Through his expression, he makes space for what remains unexpressed, allowing two opposite emotions to arise simultaneously. At the same time, he writes from within a middle class or lower middle class world and is deeply attentive to what is available, modest, and ordinary. Within this economy of means he finds beauty without denying the karuna, the inevitable pathos inseparable from being alive. There is this frequent accusation that he did not read other writers or that he showed little interest in the fashionable currents of world literature. This puzzled and sometimes amused his colleagues, and I found this puzzlement revealing.
I think one of the least noted aspects of any discussion of Vinod Kumar Shukla is his mother’s influence on him and her role in shaping his writing.
He once took a poem to his mother and admitted that it contained a few lines from an older poem by Bhavani Prasad Mishra, absorbed unconsciously. His mother replied that just as she kept separate chhanniyan (sieves) in her kitchen for different purposes, he too should keep a mann ki chhannani (an inner sieve of the mind) so that no other writer’s lines or ideas entered his work unawares.
This discipline, which he followed throughout his life, was a way of protecting attention and it is this practice that gave his writing its uniqueness.
Long before he entered wider public recognition, Vinodji was already a revered presence at FTII. His stature there, of course, owed much to our teacher Mani Kaul, whose two films based on his writing, ‘Naukar Ki Kameez’ and the short film ‘Bhoj’, revealed how naturally Vinodji’s prose lends itself to cinema.
Mani Sahab later showed me his script based on ‘Deewar Mein Ek Khidki Rehti Thi’ (he sadly could not realise it because of his untimely demise). In my conversations with Vinodji, I could sense the affection and respect he had for Mani Sahab and how deeply disheartened he was that the film could never be made.

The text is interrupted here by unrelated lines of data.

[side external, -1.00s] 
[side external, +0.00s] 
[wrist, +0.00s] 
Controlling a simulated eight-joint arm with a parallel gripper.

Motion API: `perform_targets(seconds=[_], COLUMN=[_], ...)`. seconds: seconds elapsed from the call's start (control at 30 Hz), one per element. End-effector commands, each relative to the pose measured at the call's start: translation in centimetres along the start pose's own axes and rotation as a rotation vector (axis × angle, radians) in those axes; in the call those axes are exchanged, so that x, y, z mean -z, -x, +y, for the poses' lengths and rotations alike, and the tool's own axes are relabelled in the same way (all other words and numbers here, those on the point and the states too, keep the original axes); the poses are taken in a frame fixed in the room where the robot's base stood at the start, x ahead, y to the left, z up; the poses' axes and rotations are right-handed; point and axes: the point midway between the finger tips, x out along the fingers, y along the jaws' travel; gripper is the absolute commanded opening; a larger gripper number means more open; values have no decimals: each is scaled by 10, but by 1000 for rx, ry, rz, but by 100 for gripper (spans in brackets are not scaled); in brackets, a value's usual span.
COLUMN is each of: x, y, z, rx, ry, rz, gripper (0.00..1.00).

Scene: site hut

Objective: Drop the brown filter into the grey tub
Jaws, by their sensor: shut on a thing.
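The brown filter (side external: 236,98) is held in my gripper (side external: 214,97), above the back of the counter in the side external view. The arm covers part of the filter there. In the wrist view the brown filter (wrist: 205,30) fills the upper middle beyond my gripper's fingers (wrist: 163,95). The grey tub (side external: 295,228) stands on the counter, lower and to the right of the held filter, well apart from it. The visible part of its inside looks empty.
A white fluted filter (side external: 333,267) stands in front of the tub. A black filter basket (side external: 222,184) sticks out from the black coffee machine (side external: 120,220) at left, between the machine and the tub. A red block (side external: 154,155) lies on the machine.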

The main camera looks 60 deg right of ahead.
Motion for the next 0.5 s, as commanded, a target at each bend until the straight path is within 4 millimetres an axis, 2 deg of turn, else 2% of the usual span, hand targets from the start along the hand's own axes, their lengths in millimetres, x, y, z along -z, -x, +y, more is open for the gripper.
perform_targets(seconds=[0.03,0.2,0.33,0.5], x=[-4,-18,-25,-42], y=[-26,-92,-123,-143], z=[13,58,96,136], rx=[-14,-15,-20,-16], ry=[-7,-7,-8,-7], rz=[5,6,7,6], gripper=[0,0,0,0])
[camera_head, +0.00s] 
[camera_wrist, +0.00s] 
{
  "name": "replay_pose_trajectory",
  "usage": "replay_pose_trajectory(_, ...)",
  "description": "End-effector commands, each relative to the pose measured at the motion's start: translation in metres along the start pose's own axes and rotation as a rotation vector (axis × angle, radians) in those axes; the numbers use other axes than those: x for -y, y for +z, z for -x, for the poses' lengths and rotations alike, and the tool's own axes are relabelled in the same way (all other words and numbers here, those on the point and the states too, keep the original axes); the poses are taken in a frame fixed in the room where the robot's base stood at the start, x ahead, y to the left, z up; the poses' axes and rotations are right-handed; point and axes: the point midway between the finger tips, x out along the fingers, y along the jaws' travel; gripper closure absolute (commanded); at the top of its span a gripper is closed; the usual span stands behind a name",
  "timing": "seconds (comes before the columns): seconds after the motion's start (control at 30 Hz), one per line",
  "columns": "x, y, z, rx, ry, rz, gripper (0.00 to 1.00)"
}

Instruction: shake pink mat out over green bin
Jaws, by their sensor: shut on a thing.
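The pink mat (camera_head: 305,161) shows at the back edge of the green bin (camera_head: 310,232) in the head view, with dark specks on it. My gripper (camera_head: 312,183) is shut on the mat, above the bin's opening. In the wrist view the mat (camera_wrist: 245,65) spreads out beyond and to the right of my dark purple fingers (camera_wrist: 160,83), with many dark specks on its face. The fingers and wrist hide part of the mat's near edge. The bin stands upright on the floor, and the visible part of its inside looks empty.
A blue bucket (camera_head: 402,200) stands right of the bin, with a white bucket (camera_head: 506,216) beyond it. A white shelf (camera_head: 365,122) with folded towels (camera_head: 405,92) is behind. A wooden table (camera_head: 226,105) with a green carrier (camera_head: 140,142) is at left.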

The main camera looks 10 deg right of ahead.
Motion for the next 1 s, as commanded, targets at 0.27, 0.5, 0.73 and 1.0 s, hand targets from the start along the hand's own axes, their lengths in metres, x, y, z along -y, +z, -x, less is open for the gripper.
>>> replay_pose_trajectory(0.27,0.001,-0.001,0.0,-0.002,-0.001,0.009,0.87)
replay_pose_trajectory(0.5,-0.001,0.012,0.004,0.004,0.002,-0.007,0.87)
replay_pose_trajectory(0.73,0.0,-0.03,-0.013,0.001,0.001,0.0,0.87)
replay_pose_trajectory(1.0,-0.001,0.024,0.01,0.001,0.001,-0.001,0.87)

In 2009, I was invited by the acting batch at FTII to conduct a workshop film. During the preparatory phase, we read a wide range of stories together. From these, we chose two by Vinodji: ‘Aadmi Ki Aurat’ and ‘Ped Par Kamra’. After the film was completed, I had the good fortune to speak with him several times on the phone. What I noticed was that his own voice was strikingly close to the voice of his writing: gentle, attentive, a bit distant but deeply compassionate.